▶ Written instruction
All lines from the one with "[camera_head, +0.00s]" through the one with "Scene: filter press", and only those, are to be reproduced exactly, both ends included.

▽

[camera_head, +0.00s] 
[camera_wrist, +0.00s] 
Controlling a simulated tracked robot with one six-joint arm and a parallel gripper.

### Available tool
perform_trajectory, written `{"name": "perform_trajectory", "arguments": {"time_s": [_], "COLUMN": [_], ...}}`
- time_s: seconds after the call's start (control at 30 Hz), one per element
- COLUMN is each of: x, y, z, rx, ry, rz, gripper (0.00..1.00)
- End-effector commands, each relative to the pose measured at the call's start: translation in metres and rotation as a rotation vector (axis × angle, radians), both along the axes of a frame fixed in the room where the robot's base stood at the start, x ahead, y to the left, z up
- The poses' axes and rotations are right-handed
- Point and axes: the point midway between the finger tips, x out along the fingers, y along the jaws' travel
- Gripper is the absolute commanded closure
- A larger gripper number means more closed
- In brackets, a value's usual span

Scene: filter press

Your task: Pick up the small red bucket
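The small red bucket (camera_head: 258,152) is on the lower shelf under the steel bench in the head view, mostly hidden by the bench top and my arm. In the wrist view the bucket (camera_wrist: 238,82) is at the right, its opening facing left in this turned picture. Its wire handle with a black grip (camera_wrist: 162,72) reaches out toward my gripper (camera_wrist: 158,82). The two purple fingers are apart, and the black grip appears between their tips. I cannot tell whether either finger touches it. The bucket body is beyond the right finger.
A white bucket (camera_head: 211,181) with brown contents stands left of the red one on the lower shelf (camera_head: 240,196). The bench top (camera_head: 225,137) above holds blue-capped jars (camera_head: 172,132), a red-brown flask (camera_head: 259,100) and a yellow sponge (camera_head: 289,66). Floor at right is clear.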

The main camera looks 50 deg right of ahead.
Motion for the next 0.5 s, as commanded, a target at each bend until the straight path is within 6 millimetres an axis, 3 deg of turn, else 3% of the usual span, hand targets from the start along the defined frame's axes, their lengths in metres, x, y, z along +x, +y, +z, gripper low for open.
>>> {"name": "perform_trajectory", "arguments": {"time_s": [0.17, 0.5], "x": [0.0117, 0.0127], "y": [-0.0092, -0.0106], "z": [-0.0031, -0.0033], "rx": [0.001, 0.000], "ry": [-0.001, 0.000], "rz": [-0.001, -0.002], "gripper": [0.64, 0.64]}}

△
▽

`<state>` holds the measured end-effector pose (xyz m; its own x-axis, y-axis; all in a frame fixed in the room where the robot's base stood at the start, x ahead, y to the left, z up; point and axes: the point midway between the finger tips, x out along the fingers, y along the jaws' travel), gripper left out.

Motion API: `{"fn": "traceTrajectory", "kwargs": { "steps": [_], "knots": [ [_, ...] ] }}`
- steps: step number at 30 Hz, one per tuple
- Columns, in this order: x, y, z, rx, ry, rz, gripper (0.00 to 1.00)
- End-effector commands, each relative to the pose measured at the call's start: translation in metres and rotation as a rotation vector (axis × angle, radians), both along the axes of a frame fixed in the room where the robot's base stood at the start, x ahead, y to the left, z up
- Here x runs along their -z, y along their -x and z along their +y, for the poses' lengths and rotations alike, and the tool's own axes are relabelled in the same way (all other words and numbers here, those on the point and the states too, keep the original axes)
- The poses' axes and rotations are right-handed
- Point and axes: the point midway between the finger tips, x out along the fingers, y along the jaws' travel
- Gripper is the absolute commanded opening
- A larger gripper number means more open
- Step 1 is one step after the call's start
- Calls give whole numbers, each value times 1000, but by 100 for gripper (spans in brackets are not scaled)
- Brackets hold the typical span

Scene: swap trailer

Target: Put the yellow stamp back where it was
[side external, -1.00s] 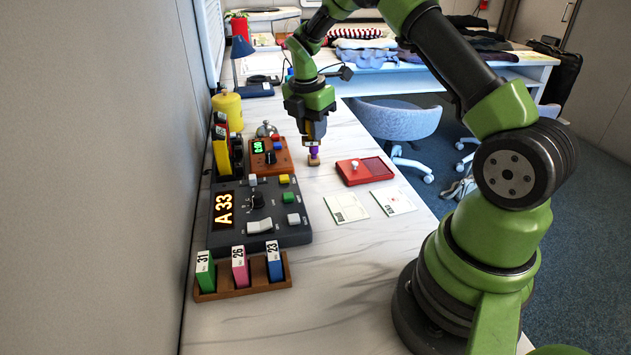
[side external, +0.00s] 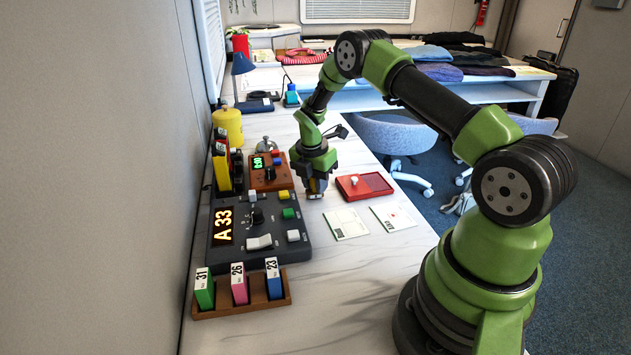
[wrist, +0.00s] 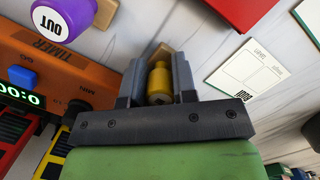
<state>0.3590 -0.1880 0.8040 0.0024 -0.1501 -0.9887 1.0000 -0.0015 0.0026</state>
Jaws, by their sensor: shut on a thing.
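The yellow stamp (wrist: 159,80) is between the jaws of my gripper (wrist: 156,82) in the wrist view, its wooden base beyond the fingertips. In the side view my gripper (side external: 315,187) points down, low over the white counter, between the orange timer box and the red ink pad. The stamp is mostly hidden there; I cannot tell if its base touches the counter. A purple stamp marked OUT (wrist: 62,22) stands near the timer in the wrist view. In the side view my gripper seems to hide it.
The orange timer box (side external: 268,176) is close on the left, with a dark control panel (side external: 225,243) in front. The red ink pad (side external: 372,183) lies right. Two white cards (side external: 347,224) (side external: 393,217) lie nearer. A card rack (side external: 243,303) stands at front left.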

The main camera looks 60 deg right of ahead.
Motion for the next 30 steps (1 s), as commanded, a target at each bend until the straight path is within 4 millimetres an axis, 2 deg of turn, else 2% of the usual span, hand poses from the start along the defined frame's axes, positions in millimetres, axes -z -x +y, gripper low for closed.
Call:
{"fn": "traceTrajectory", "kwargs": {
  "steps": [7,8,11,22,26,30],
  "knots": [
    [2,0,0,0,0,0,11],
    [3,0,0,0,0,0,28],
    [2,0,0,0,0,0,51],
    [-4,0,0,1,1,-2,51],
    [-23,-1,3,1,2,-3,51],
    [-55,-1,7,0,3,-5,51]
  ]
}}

△

▶ Task output
[camera_head, +0.00s] 
[camera_wrist, +0.00s] 
Controlling a simulated tracked robot with one six-joint arm and a parallel gripper.

### Available tool
perform_trajectory, written `{"name": "perform_trajectory", "arguments": {"time_s": [_], "COLUMN": [_], ...}}`
- time_s: seconds after the call's start (control at 30 Hz), one per element
- COLUMN is each of: x, y, z, rx, ry, rz, gripper (0.00..1.00)
- End-effector commands, each relative to the pose measured at the call's start: translation in metres and rotation as a rotation vector (axis × angle, radians), both along the axes of a frame fixed in the room where the robot's base stood at the start, x ahead, y to the left, z up
- The poses' axes and rotations are right-handed
- Point and axes: the point midway between the finger tips, x out along the fingers, y along the jaws' travel
- Gripper is the absolute commanded closure
- A larger gripper number means more closed
- In brackets, a value's usual span

Scene: filter press

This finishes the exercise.